*DATASET EXCERPT:*
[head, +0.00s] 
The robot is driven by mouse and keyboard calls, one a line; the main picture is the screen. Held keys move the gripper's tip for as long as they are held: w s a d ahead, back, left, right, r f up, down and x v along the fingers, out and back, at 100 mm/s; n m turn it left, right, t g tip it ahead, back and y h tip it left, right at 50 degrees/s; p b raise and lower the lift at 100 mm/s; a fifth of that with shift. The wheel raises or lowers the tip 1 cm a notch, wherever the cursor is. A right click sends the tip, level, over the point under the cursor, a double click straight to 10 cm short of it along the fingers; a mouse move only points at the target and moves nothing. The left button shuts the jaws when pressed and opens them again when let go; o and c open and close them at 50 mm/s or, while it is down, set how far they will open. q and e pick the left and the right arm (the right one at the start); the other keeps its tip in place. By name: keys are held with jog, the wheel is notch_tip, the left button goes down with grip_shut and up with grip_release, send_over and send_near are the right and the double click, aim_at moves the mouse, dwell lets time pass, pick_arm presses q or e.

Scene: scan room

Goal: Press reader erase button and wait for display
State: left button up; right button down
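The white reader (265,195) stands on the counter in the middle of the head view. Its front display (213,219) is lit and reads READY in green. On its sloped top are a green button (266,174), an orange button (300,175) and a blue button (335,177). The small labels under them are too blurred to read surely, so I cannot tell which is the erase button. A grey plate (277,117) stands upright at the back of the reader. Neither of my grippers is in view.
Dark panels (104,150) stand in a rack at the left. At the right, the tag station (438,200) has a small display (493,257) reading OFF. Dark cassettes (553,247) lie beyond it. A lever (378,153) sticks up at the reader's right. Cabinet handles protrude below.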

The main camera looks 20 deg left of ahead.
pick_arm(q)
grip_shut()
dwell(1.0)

*EXERCISE OBJECTIVE:* Give the listing again, word for word.

*SOLUTION:*
[head, +0.00s] 
The robot is driven by mouse and keyboard calls, one a line; the main picture is the screen. Held keys move the gripper's tip for as long as they are held: w s a d ahead, back, left, right, r f up, down and x v along the fingers, out and back, at 100 mm/s; n m turn it left, right, t g tip it ahead, back and y h tip it left, right at 50 degrees/s; p b raise and lower the lift at 100 mm/s; a fifth of that with shift. The wheel raises or lowers the tip 1 cm a notch, wherever the cursor is. A right click sends the tip, level, over the point under the cursor, a double click straight to 10 cm short of it along the fingers; a mouse move only points at the target and moves nothing. The left button shuts the jaws when pressed and opens them again when let go; o and c open and close them at 50 mm/s or, while it is down, set how far they will open. q and e pick the left and the right arm (the right one at the start); the other keeps its tip in place. By name: keys are held with jog, the wheel is notch_tip, the left button goes down with grip_shut and up with grip_release, send_over and send_near are the right and the double click, aim_at moves the mouse, dwell lets time pass, pick_arm presses q or e.

Scene: scan room

Goal: Press reader erase button and wait for display
State: left button up; right button down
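The white reader (265,195) stands on the counter in the middle of the head view. Its front display (213,219) is lit and reads READY in green. On its sloped top are a green button (266,174), an orange button (300,175) and a blue button (335,177). The small labels under them are too blurred to read surely, so I cannot tell which is the erase button. A grey plate (277,117) stands upright at the back of the reader. Neither of my grippers is in view.
Dark panels (104,150) stand in a rack at the left. At the right, the tag station (438,200) has a small display (493,257) reading OFF. Dark cassettes (553,247) lie beyond it. A lever (378,153) sticks up at the reader's right. Cabinet handles protrude below.

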The main camera looks 20 deg left of ahead.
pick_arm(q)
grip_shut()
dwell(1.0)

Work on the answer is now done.